Tout le film est en fait situé en pleine nature, non seulement par le choix d'un tournage sans confort à même la montagne, mais aussi par le choix de Shohei Imamura de filmer les animaux, témoins muets de toutes les aventures, mésaventures, joies, peines, et bien sûr ébats (le film n'élude pas la sexualité joyeuse et débridée de tous ces gens, et nous montre un rare exemple de rapport entre un homme et... un chien, défenseur des animaux, soyez prévenus!): les animaux bien sûr (Grenouilles, hiboux, petits oiseaux, et des serpents à ne plus savoir qu'en faire) ne nous jugent pas, mais il est évident qu'ils nous regardent nous débattre avec notre humanité.
Derrière l'extraordinaire vitalité montrée par les acteurs dans un village qui semble vrai parce qu'il l'est (toutes les baraques sont, disons, aussi "fonctionnelles" qu'elles l'auraient été au XVIIe siècle, puisqu'elles sont devenues pour les besoins du tournage d'authentiques lieux de vie), derrière la bonne humeur parfois paradoxale manifestée en particulier lors du premier tiers, l'anthropologue Imamura fait peser le sens de son oeuvre dans les dernières scènes, celles qui voient le fils (Ken Ogata) accompagner sa mère (Sumi Sakamoto) vers la montagne où il va la laisser mourir.

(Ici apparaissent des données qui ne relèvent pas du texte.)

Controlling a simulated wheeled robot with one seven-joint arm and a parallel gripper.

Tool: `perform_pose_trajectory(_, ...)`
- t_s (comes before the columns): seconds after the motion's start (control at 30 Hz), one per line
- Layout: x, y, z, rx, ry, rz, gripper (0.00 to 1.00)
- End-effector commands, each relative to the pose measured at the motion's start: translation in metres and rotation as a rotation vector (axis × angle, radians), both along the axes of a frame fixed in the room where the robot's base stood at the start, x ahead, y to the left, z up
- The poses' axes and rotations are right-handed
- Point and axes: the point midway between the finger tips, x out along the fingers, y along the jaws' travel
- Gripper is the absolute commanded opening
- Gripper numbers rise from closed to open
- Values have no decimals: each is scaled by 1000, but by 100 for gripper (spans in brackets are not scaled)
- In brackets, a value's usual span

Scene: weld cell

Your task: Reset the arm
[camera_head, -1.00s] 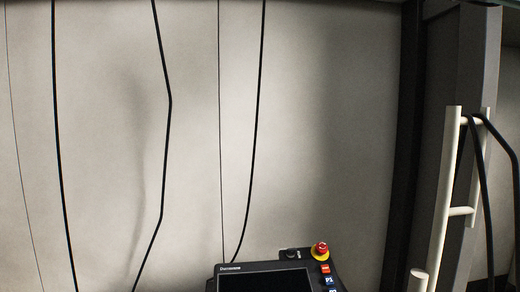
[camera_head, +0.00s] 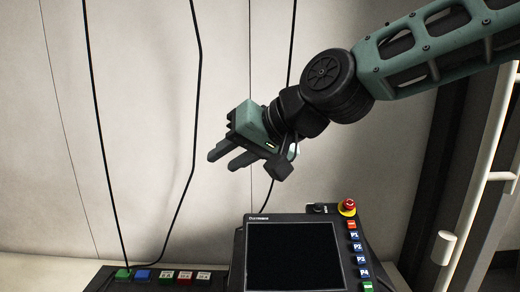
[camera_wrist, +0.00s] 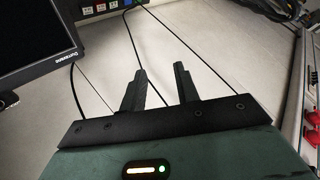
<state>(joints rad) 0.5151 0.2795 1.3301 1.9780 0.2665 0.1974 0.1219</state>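My arm reaches in from the upper right in the head view. My gripper (camera_head: 226,160) hangs in the air above and to the left of the control pendant (camera_head: 292,256). Its two dark fingers point down and left with a gap between them. In the wrist view my gripper (camera_wrist: 160,92) shows both fingers apart and nothing between them. The pendant has a black screen, a red emergency knob (camera_head: 347,207) and a column of buttons marked P1 to P4. The pendant's corner also shows in the wrist view (camera_wrist: 38,45).
A button box (camera_head: 160,279) with green, blue and red buttons sits at the lower left. Black cables (camera_head: 196,100) hang before the pale wall. A white handrail (camera_head: 492,150) stands at the right.

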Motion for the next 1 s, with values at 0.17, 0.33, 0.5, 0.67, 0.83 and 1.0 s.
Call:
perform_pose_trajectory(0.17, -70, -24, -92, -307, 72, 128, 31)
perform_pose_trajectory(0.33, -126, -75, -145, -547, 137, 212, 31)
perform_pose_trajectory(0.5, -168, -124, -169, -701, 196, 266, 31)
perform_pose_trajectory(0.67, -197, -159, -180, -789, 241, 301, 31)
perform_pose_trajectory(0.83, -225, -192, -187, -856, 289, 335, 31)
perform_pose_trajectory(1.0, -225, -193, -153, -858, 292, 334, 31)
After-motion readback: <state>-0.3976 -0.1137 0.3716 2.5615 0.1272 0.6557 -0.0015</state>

Entre les deux, un conflit séculaire est en train de se jouer, car c'est la mère qui a voulu et insisté pour partir. Comme son père trente années avant lui, Tastuhei ne veut pas, mais il s'exécute. Et toute l'humanité est résumée entre ce fils et cette mère, entre celui qui souffre de devoir tuer sa mère, et celle qui se sacrifie et donne ainsi un sens à sa vie. C'est bouleversant, comme l'est du début à la fin l'actrice, qui a donné au-delà de toute espérance pour ce beau film: elle a sacrifié ses dents...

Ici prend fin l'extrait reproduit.